In Solidarity with South Korean Civil Society

In Solidarity with South Korean Civil Society

Defending the Human Right to Water as Key Fight to Securing Water for Our Future

We, water justice movements in Asia, express our solidarity with South Korean trade unions, civil society groups and social movements who are gathered in Daegu for the Alternative Forum—Water for All in Korea on April 13-14 in a common struggle to defend and realize our human right to water and keep water as part of the commons.

We stand with the Korean Government Employees’ Union (KGEU) in challenging the water privatization and corporatization model that is being imposed on Korea’s public water system and those of many other Asian countries. Already proven as flawed and anti-people, this model of governance that privileges the private sector has continuously been pushed by the World Bank, Asian Development Bank and other international financial institutions (IFIs), and adopted by governments in pursuit of neoliberal agenda. The very same neoliberal model has led to violations of the right to water and sanitation in many developing countries, transformed water into a commodity, made the market as the arbiter of value and allocator of resources and contributed substantively to deepening the multiple crises of water, food and energy.

We join their voices in exposing and resisting the “Green Economy” championed by the Korean government and its corporation, K-Water. An expression of warped, capitalist logic, the Green Economy believes in putting a price on nature and its functions as a way of safeguarding them, with little or no concern for people’s access, especially impoverished communities, and the water cycle and its interconnections. The wide support this has so far garnered from big business warns us of the deeper economic, social and environmental inequities and crises that this usher. It will only intensify the corporate capture of water and subordinate our societies and nature to financial markets. This model will not provide access to water and sanitation for all and will not support a sustainable world.
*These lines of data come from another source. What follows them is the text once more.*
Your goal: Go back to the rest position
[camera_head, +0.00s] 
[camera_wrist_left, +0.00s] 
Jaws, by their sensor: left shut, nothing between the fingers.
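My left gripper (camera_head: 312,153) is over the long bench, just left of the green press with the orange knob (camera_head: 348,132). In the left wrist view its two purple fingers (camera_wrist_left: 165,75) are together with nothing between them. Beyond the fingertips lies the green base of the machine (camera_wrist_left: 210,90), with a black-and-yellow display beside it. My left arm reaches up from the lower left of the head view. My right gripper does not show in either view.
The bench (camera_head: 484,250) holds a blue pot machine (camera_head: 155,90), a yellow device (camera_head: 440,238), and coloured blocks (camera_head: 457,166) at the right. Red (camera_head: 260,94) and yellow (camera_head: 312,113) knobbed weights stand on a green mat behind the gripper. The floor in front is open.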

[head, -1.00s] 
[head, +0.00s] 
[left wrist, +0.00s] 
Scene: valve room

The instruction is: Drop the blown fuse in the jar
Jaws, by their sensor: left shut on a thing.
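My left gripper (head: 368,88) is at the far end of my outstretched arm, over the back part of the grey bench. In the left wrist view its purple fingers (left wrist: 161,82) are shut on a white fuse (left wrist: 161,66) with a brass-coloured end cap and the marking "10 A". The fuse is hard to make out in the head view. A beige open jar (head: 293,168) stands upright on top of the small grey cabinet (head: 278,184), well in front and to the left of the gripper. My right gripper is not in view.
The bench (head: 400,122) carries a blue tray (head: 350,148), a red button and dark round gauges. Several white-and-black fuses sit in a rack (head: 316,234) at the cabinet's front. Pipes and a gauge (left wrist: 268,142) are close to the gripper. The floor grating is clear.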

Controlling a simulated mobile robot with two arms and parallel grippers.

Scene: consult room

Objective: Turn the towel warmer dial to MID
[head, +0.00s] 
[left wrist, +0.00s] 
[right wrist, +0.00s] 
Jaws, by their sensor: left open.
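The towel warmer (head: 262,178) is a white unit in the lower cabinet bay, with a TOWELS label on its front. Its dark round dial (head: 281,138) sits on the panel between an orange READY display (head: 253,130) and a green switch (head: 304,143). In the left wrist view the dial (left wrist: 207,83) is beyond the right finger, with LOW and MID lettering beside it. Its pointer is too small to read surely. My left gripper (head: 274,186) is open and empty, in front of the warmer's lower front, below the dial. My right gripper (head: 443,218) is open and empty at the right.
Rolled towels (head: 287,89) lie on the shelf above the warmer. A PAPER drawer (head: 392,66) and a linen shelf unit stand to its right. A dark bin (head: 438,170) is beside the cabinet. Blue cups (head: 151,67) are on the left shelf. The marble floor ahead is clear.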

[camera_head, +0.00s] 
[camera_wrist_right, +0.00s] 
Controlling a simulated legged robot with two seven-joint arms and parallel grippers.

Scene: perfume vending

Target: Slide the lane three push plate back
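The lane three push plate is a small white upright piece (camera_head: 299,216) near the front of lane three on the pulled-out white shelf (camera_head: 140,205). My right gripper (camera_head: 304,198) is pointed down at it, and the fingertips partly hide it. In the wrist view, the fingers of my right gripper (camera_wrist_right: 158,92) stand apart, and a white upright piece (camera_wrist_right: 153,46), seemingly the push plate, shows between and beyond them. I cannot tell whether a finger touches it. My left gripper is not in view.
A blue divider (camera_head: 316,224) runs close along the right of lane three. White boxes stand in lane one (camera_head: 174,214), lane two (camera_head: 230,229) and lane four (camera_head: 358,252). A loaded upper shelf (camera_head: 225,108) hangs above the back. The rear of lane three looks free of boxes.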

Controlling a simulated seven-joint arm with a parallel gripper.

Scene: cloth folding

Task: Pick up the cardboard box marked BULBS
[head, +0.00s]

We also support the campaigns of KGEU and other Korean water movements in instituting the right to water and sanitation in policy and practice. We remain committed to sharing and strengthening links between and among our experiences against various forms of on-going water privatization projects, such as so called Public-Private Partnerships and corporatization measures under the banner of “New Public Management” in Nagpur, Manila, Osaka, Cebu and other major cities.

We join the fight to defend and reclaim public water through de-privatization and public-public and public-community partnerships and to build democratic models of water service provision, resource management and watershed protection. Water is a vital resource, without which all life on earth would perish. For this reason, water must remain in the public domain.

Our struggles and movements in Asia are slowly turning the tide of privatization.  In Indonesia, citizens’ movements persisting in education, organizing and mobilization efforts, succeeding in pressuring the annulment of an 18-year World Bank-imposed water law policy and declare water as part of the commons.  In India, the newly elected government in New Delhi committed to the provision of free basic water for the city’s residents, issued its own declaration recognizing water as a human right and rejected private for-profit services.

 

With these and many other gains, we will continue to advocate and campaign together with our South Korean and Asian counterparts, as well as water justice movements in other regions for democratic public control over water services and resources, targeting in particular, the IFIs the multinational corporations and colluding neoliberal states.

Through resolute and sustained actions, we will continue to steadily make strides forward in truly securing water for our future, based on the principles of human rights, gender equality, social justice, peoples’ participation, transparency, accountability and democratization of water governance.

IFIs, MNCs out of water! Water in people’s hands! No to commodification and privatization of water resources and services! Respect, protect and fulfill the human right to water!

Signed by:

 

Advocacy and Monitoring Network on Sustainable Development (AM-NET), Japan

Alliance of Government Workers in the Water Sector (AGWWAS), Philippines

All Nepal Peasants Federation (ANFPA), Nepal

Aniban ng mga Manggagawa sa Agrikultura (AMA), Philippines

Focus on the Global South (Thailand, Philippines, India and Cambodia)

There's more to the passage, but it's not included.